WHAT TO PRODUCE ▸
In the copy, include every entry exactly but none of the images.

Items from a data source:
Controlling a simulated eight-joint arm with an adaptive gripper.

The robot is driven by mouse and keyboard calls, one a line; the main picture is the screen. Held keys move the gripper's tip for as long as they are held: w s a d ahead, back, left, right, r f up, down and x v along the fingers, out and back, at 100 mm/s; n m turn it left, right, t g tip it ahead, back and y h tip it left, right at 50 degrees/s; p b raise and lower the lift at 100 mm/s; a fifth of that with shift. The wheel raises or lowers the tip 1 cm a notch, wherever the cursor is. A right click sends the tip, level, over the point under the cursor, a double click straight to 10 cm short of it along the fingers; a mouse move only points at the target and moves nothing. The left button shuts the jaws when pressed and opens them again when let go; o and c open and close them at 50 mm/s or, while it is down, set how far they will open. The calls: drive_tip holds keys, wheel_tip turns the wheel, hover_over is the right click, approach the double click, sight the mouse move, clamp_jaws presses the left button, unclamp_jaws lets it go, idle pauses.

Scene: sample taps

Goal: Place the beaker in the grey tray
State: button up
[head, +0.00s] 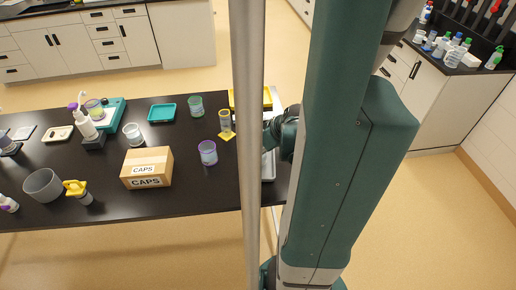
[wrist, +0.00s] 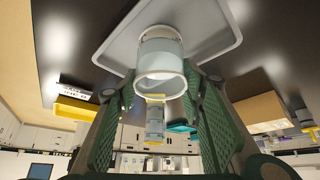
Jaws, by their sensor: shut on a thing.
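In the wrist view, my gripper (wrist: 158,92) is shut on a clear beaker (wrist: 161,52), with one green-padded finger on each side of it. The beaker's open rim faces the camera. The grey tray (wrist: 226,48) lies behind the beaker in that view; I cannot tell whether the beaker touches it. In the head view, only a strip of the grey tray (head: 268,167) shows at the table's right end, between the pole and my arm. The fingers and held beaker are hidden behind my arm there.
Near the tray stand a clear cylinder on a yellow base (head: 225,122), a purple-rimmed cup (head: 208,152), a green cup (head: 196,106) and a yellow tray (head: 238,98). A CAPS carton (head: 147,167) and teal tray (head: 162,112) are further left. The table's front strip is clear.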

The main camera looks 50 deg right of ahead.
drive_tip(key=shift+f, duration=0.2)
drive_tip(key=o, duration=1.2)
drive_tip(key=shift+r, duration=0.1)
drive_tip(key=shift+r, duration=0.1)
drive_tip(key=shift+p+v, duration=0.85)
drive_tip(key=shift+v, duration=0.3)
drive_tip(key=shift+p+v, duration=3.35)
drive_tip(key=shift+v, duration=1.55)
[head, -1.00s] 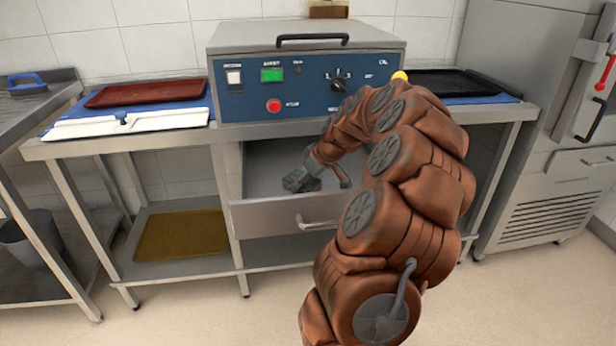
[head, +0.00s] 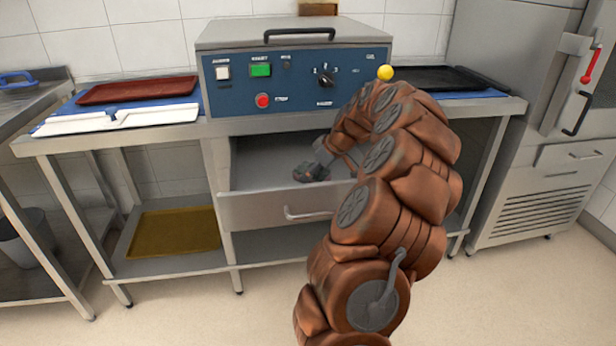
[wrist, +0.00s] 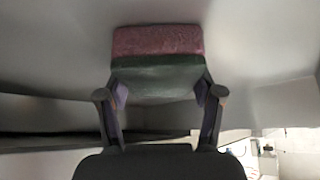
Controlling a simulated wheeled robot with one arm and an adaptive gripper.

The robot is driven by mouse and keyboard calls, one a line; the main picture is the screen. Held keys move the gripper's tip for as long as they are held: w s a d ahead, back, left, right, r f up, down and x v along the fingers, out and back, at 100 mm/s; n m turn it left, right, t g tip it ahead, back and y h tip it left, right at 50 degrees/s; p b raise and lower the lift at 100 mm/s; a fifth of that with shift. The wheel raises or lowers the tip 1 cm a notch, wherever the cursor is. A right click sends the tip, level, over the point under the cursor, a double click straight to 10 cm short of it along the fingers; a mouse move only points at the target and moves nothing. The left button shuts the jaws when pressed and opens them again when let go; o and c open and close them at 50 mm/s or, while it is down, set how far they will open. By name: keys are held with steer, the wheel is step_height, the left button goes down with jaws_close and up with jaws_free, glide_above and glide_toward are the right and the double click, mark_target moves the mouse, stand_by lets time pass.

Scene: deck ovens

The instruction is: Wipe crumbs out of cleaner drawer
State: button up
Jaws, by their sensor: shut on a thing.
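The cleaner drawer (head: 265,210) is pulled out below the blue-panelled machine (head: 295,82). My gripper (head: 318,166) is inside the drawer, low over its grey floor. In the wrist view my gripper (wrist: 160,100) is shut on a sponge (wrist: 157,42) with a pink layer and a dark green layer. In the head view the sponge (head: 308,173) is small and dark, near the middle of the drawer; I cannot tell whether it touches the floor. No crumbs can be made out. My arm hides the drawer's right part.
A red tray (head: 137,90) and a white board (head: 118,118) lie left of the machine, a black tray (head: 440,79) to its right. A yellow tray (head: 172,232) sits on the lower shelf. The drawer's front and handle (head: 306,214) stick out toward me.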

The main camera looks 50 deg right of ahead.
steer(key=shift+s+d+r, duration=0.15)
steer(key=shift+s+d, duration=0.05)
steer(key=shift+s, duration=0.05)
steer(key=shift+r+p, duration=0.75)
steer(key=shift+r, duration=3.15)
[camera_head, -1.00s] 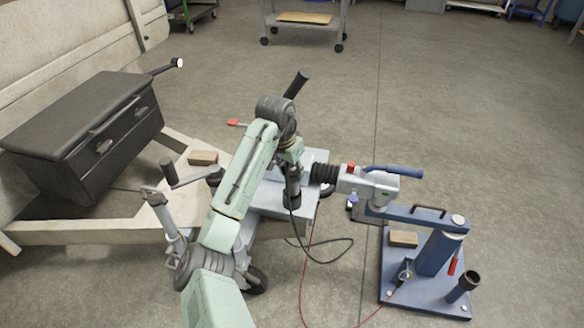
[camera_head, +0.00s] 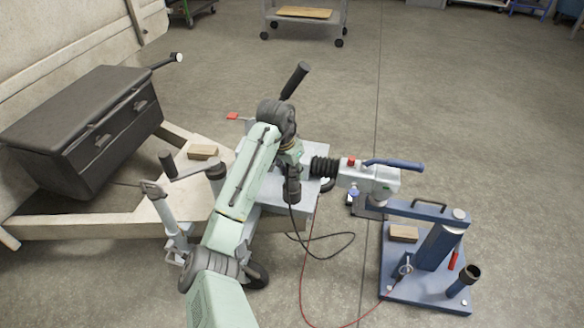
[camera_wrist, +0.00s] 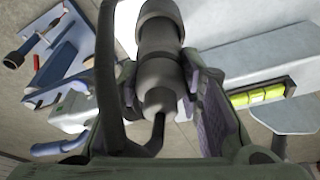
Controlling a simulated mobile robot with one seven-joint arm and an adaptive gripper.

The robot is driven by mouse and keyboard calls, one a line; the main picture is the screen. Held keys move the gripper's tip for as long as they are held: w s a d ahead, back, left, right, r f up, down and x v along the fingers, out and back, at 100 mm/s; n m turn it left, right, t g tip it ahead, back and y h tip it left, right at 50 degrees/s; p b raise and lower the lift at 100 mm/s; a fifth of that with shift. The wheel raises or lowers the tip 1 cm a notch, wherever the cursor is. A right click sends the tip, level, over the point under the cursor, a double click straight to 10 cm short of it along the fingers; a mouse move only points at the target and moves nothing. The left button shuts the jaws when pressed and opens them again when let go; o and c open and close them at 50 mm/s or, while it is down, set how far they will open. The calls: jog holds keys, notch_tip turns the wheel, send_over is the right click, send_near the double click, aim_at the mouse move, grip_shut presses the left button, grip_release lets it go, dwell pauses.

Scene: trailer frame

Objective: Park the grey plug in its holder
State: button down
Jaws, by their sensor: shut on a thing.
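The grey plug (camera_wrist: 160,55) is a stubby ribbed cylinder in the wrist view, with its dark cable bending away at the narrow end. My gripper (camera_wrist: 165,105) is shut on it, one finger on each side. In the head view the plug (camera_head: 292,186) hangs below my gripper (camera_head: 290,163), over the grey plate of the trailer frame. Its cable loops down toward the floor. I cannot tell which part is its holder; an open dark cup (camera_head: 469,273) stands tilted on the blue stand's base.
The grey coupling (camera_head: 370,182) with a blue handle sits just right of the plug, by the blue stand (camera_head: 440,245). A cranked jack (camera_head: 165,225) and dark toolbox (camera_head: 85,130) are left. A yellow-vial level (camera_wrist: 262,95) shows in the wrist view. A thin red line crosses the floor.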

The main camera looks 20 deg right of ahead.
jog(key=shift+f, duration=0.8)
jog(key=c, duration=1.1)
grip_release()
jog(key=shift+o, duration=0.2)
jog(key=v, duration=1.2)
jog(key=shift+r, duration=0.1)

RESULT OF THIS TASK ▸
Controlling a simulated eight-joint arm with an adaptive gripper.

The robot is driven by mouse and keyboard calls, one a line; the main picture is the screen. Held keys move the gripper's tip for as long as they are held: w s a d ahead, back, left, right, r f up, down and x v along the fingers, out and back, at 100 mm/s; n m turn it left, right, t g tip it ahead, back and y h tip it left, right at 50 degrees/s; p b raise and lower the lift at 100 mm/s; a fifth of that with shift. The wheel raises or lowers the tip 1 cm a notch, wherever the cursor is. A right click sends the tip, level, over the point under the cursor, a double click straight to 10 cm short of it along the fingers; a mouse move only points at the target and moves nothing. The left button shuts the jaws when pressed and opens them again when let go; o and c open and close them at 50 mm/s or, while it is down, set how far they will open. The calls: drive_tip holds keys, wheel_tip turns the wheel, hover_over is the right click, approach the double click, sight the mouse move, clamp_jaws presses the left button, unclamp_jaws lets it go, idle pauses.

Scene: sample taps

Goal: Place the beaker in the grey tray
State: button up
[head, +0.00s] 
[wrist, +0.00s] 
Jaws, by their sensor: shut on a thing.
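In the wrist view, my gripper (wrist: 158,92) is shut on a clear beaker (wrist: 161,52), with one green-padded finger on each side of it. The beaker's open rim faces the camera. The grey tray (wrist: 226,48) lies behind the beaker in that view; I cannot tell whether the beaker touches it. In the head view, only a strip of the grey tray (head: 268,167) shows at the table's right end, between the pole and my arm. The fingers and held beaker are hidden behind my arm there.
Near the tray stand a clear cylinder on a yellow base (head: 225,122), a purple-rimmed cup (head: 208,152), a green cup (head: 196,106) and a yellow tray (head: 238,98). A CAPS carton (head: 147,167) and teal tray (head: 162,112) are further left. The table's front strip is clear.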

The main camera looks 50 deg right of ahead.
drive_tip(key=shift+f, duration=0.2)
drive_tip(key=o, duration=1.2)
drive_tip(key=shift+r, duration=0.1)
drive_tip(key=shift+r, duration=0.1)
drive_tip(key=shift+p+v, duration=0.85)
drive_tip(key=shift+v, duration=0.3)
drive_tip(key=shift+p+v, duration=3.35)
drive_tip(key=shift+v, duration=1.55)
[head, -1.00s] 
[head, +0.00s] 
[wrist, +0.00s] 
Controlling a simulated wheeled robot with one arm and an adaptive gripper.

The robot is driven by mouse and keyboard calls, one a line; the main picture is the screen. Held keys move the gripper's tip for as long as they are held: w s a d ahead, back, left, right, r f up, down and x v along the fingers, out and back, at 100 mm/s; n m turn it left, right, t g tip it ahead, back and y h tip it left, right at 50 degrees/s; p b raise and lower the lift at 100 mm/s; a fifth of that with shift. The wheel raises or lowers the tip 1 cm a notch, wherever the cursor is. A right click sends the tip, level, over the point under the cursor, a double click straight to 10 cm short of it along the fingers; a mouse move only points at the target and moves nothing. The left button shuts the jaws when pressed and opens them again when let go; o and c open and close them at 50 mm/s or, while it is down, set how far they will open. By name: keys are held with steer, the wheel is step_height, the left button goes down with jaws_close and up with jaws_free, glide_above and glide_toward are the right and the double click, mark_target moves the mouse, stand_by lets time pass.

Scene: deck ovens

The instruction is: Wipe crumbs out of cleaner drawer
State: button up
Jaws, by their sensor: shut on a thing.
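The cleaner drawer (head: 265,210) is pulled out below the blue-panelled machine (head: 295,82). My gripper (head: 318,166) is inside the drawer, low over its grey floor. In the wrist view my gripper (wrist: 160,100) is shut on a sponge (wrist: 157,42) with a pink layer and a dark green layer. In the head view the sponge (head: 308,173) is small and dark, near the middle of the drawer; I cannot tell whether it touches the floor. No crumbs can be made out. My arm hides the drawer's right part.
A red tray (head: 137,90) and a white board (head: 118,118) lie left of the machine, a black tray (head: 440,79) to its right. A yellow tray (head: 172,232) sits on the lower shelf. The drawer's front and handle (head: 306,214) stick out toward me.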

The main camera looks 50 deg right of ahead.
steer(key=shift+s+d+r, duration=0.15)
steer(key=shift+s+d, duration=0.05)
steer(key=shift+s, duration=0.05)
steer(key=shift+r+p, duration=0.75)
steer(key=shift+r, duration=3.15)
[camera_head, -1.00s] 
[camera_head, +0.00s] 
[camera_wrist, +0.00s] 
Controlling a simulated mobile robot with one seven-joint arm and an adaptive gripper.

The robot is driven by mouse and keyboard calls, one a line; the main picture is the screen. Held keys move the gripper's tip for as long as they are held: w s a d ahead, back, left, right, r f up, down and x v along the fingers, out and back, at 100 mm/s; n m turn it left, right, t g tip it ahead, back and y h tip it left, right at 50 degrees/s; p b raise and lower the lift at 100 mm/s; a fifth of that with shift. The wheel raises or lowers the tip 1 cm a notch, wherever the cursor is. A right click sends the tip, level, over the point under the cursor, a double click straight to 10 cm short of it along the fingers; a mouse move only points at the target and moves nothing. The left button shuts the jaws when pressed and opens them again when let go; o and c open and close them at 50 mm/s or, while it is down, set how far they will open. The calls: jog holds keys, notch_tip turns the wheel, send_over is the right click, send_near the double click, aim_at the mouse move, grip_shut presses the left button, grip_release lets it go, dwell pauses.

Scene: trailer frame

Objective: Park the grey plug in its holder
State: button down
Jaws, by their sensor: shut on a thing.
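The grey plug (camera_wrist: 160,55) is a stubby ribbed cylinder in the wrist view, with its dark cable bending away at the narrow end. My gripper (camera_wrist: 165,105) is shut on it, one finger on each side. In the head view the plug (camera_head: 292,186) hangs below my gripper (camera_head: 290,163), over the grey plate of the trailer frame. Its cable loops down toward the floor. I cannot tell which part is its holder; an open dark cup (camera_head: 469,273) stands tilted on the blue stand's base.
The grey coupling (camera_head: 370,182) with a blue handle sits just right of the plug, by the blue stand (camera_head: 440,245). A cranked jack (camera_head: 165,225) and dark toolbox (camera_head: 85,130) are left. A yellow-vial level (camera_wrist: 262,95) shows in the wrist view. A thin red line crosses the floor.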

The main camera looks 20 deg right of ahead.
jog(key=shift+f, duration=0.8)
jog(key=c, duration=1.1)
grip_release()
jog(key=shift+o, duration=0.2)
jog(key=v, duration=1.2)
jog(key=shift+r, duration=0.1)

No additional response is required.